The experience reinforced a lesson I have seen repeatedly throughout my career. Complexity is often necessary to understand a problem. Simplicity is necessary to communicate it. The ability to move between those two worlds is one of the defining capabilities of effective leadership. Leaders must be able to understand complexity deeply enough to make sound decisions while also being able to explain those decisions in a way that others can quickly understand and support.
This becomes increasingly important as careers progress. Early in a career, expertise is often measured by how much you know. As leadership responsibilities grow, people become less interested in what you know and more interested in how effectively you can help others understand what matters. The audience changes. The conversations change. The expectations change. Yet many professionals continue communicating exactly as they did when they were recognised primarily for technical expertise.
Senior leaders rarely have the luxury of analysing every detail themselves. They are balancing competing priorities, evaluating multiple risks and making decisions across a broad range of issues. Their challenge is not a lack of intelligence. Their challenge is limited attention. Every recommendation competes against dozens of other decisions requiring consideration. In that environment, clarity becomes an enormous advantage.
One executive I worked with demonstrated this exceptionally well. Whenever he presented a recommendation, he began with a simple structure. He explained what was happening, why it mattered and what he believed should happen next. The supporting analysis was always available, but it was never the starting point. As a result, discussions moved quickly towards the decision itself rather than becoming trapped in the detail surrounding it.
Interestingly, he was also one of the most technically capable people in the organisation.
His simplicity was not the result of shallow thinking.
It was the result of deep thinking.
That distinction matters because many people misunderstand what simplification actually involves.
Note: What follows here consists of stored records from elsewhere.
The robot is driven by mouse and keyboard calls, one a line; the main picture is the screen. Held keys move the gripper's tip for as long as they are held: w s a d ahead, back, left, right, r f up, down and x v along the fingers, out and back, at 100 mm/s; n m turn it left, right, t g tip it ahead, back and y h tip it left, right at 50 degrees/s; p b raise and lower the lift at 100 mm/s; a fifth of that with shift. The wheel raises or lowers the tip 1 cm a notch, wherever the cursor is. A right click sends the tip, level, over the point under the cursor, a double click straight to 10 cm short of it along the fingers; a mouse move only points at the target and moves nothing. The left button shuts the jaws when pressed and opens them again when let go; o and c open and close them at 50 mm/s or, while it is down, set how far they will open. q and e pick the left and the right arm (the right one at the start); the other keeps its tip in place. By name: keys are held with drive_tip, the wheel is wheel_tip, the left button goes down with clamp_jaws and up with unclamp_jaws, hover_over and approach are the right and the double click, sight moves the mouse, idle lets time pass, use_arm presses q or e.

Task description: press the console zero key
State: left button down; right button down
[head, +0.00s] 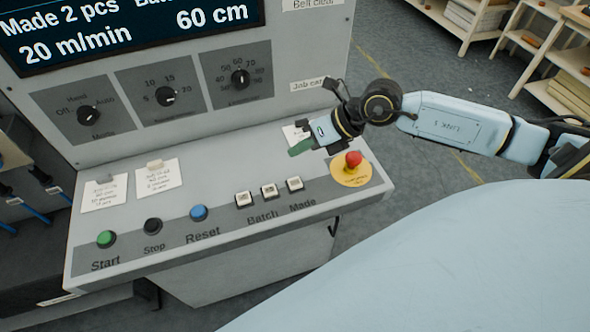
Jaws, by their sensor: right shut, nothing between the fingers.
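The grey console (225,270) has a sloping key panel in the middle of the head view. Three small white keys stand in a row, left (243,199), middle (269,191) and right (295,184), above the words Batch and Made. The marks on them are too small to read, so I cannot tell by marking which is the zero key; the right one stands by the word Made. My right gripper (303,147) is shut and empty, above the panel's back right part, behind the right white key and apart from it. My left gripper is not in view.
A red emergency-stop knob (353,160) on a yellow disc stands right of the keys, close to my right gripper. Start (106,239), Stop (153,226) and Reset (198,212) buttons are to the left. Dials and a display rise behind. Wooden shelves (545,60) stand far right.

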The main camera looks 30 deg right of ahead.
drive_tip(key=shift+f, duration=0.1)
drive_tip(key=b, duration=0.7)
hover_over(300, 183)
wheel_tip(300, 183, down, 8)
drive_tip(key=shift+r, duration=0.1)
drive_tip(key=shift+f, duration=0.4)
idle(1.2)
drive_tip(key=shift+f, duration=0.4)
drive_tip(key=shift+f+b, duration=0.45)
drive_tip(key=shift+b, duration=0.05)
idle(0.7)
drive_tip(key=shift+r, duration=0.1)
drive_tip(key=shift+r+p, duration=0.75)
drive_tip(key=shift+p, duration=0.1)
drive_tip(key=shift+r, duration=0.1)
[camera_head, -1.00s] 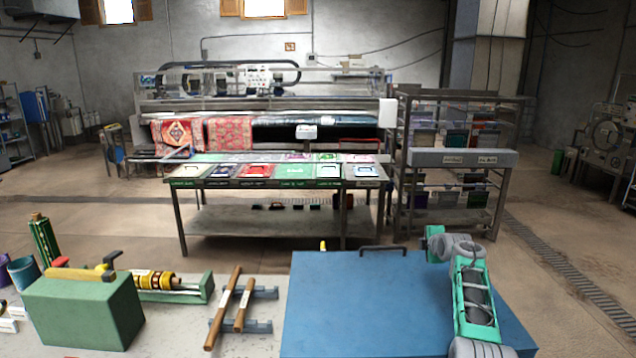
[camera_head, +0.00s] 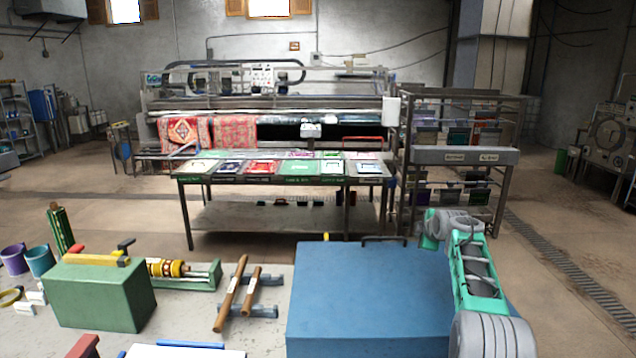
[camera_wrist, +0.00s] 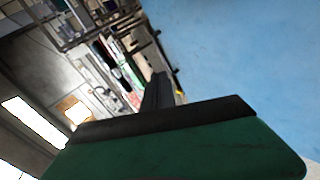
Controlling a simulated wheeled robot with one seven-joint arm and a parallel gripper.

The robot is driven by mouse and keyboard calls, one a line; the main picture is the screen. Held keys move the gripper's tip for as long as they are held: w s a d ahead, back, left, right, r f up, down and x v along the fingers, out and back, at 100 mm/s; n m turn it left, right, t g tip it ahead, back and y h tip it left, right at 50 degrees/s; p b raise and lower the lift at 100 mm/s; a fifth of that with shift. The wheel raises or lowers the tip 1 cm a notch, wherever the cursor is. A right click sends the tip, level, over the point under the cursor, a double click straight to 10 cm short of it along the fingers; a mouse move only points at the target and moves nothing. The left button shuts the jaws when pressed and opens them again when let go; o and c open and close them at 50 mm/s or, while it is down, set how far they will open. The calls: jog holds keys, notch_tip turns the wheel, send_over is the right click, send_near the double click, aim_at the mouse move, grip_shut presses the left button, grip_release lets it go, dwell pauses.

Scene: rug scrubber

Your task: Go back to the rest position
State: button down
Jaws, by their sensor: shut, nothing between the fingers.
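My gripper (camera_wrist: 157,92) shows in the wrist view as a dark finger shape beyond a green and black body at the bottom. It is shut with nothing between the fingers. In the head view my grey and green arm is folded at the right, beside and partly in front of the blue box. The gripper end cannot be made out there. The blue box (camera_head: 365,300) has a dark handle on its far edge. It also fills the upper right of the wrist view (camera_wrist: 250,50).
A grey bench (camera_head: 190,320) at front left holds a green block (camera_head: 100,295), a yellow-ringed roller (camera_head: 168,268), wooden rods (camera_head: 232,294) and cups (camera_head: 38,262). A table of colored panels (camera_head: 300,168), a rug machine (camera_head: 270,105) and a rack (camera_head: 465,155) stand beyond open floor.

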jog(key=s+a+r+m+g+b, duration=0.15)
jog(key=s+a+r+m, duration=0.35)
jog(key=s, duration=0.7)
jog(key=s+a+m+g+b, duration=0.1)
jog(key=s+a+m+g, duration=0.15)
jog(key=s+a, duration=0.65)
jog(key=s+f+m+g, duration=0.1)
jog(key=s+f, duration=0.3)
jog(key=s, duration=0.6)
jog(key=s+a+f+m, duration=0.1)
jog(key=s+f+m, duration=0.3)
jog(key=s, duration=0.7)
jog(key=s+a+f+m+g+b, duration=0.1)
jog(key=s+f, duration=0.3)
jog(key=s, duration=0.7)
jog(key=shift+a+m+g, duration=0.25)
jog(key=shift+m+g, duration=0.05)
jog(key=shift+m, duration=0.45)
Simplifying complexity is not about removing important information. It is not about making ideas less rigorous or avoiding nuance. It is about identifying what matters most and communicating it clearly. In many cases, simplification requires more expertise rather than less because it demands a deeper understanding of the issue.
Albert Einstein is often credited with saying that if you cannot explain something simply, you do not understand it well enough. Whether or not he actually said those exact words is less important than the principle itself. The leaders who communicate most clearly are often the leaders who understand the issue most deeply. They have done the work required to separate what is important from what is merely interesting.
This is one reason executive presence is so closely linked to communication. Stakeholders naturally place greater confidence in leaders who bring clarity to complex situations. They trust people who can help them understand what is happening without overwhelming them. During periods of uncertainty, this becomes even more important. When organisations face ambiguity, people look for leaders who can create understanding rather than confusion.
The consequences of failing to simplify are often significant. Strong recommendations lose momentum because stakeholders cannot clearly see the value. Projects encounter resistance because people do not understand the rationale behind them. Talented professionals become frustrated because they feel their expertise is being overlooked. In many cases, the expertise is not the issue. The communication is.
The irony is that most professionals already know more than enough to influence others. The challenge is learning how to organise that knowledge in a way that creates confidence. Stakeholders rarely need every detail. They need the right details. They need clarity about the decision, confidence in the reasoning and a clear understanding of what happens next. Leaders who provide those things consistently tend to build influence far more effectively than those who provide endless information.
Looking across the organisations we work with, the pattern is remarkably consistent. The leaders who create the greatest impact are rarely the people who communicate the most. They are the people who communicate the clearest. They understand complexity deeply, but they refuse to burden others with unnecessary detail. Instead, they focus on helping people understand what matters most.
That ability may be one of the most valuable leadership skills in modern organisations. Complexity is increasing, information is abundant and attention is becoming increasingly scarce. Leaders who can simplify complexity create clarity. Leaders who create clarity build confidence. And leaders who build confidence are often the leaders who earn influence.